The Court found that the “Confirmation and terms and conditions provided by defendant Kolmar Americas, Inc. (Kolmar) formed the parties’ contract.” The fact that the “forum selection, waiver of warranty and notice of claim provisions” came after the salient terms were agreed to over the phone “did not constitute a material alteration such as would require Lion’s consent for enforcement.” Consequently, the notice provision in the Contract controlled.

Having determined that the terms and conditions in the Contract controlled the parties’ actions, the Court found that Lion’s failure to comply with it constituted a breach of contract:

Kolmar established Lion’s failure to comply with the notice of claim provision. Lion’s assertion that it complied with the two year requirement does not negate its obligation to provide an initial notice of claim within 90 days of discharge. In the absence of a timely notice of claim, Lion is barred from bringing its breach of contract claim, regardless of the questions raised regarding whether the butadiene was nonconforming when it was loaded onto a ship in the Netherlands and whether the butadiene testing in the Netherlands contained manifest errors.

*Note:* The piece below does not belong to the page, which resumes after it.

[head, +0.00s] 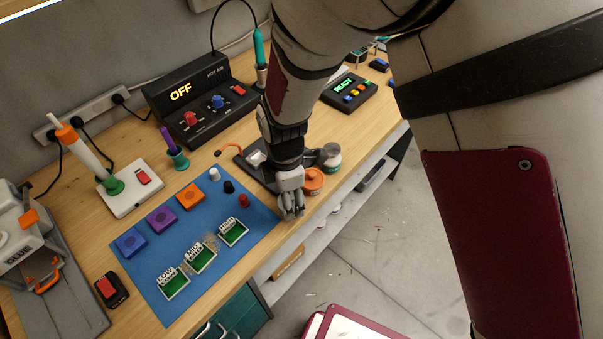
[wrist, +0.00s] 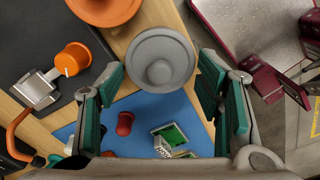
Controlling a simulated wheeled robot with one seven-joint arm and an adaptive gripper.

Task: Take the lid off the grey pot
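In the wrist view a round grey lid (wrist: 160,62) with a raised knob at its centre lies between the fingertips, seen from above. It hides the body of the grey pot beneath it. My gripper (wrist: 161,68) is open, with one teal-padded finger on each side of the lid. A narrow gap seems to show on both sides; contact cannot be told for certain. In the head view my gripper (head: 291,207) is low over the bench's front edge, right of the blue mat, and hides the grey pot there.
An orange-lidded pot (head: 314,180) stands close beside my gripper; it also shows in the wrist view (wrist: 104,6). A greyish-lidded jar (head: 331,156) stands beyond it. The blue mat (head: 160,262) holds colored blocks, caps and green boards. A dark tray (wrist: 40,35) lies beside the pots.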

As result, the Court reversed the motion court’s denial of Kolmar’s summary judgment motion as to Lion’s breach of contract claim.

Takeaway

Lion Copolymer is notable for its treatment of contract formation and whether the parties had a meeting of the minds when they agreed to the transaction. As discussed above, where the parties agree on the major terms of a transaction and later confirm those terms in writing, the fact that additional terms and conditions are added to the writing does not negate or modify enforcement of those terms. In fact, the new provisions in the subsequent writing will constitute a part of the parties’ original agreement when no party objects to them.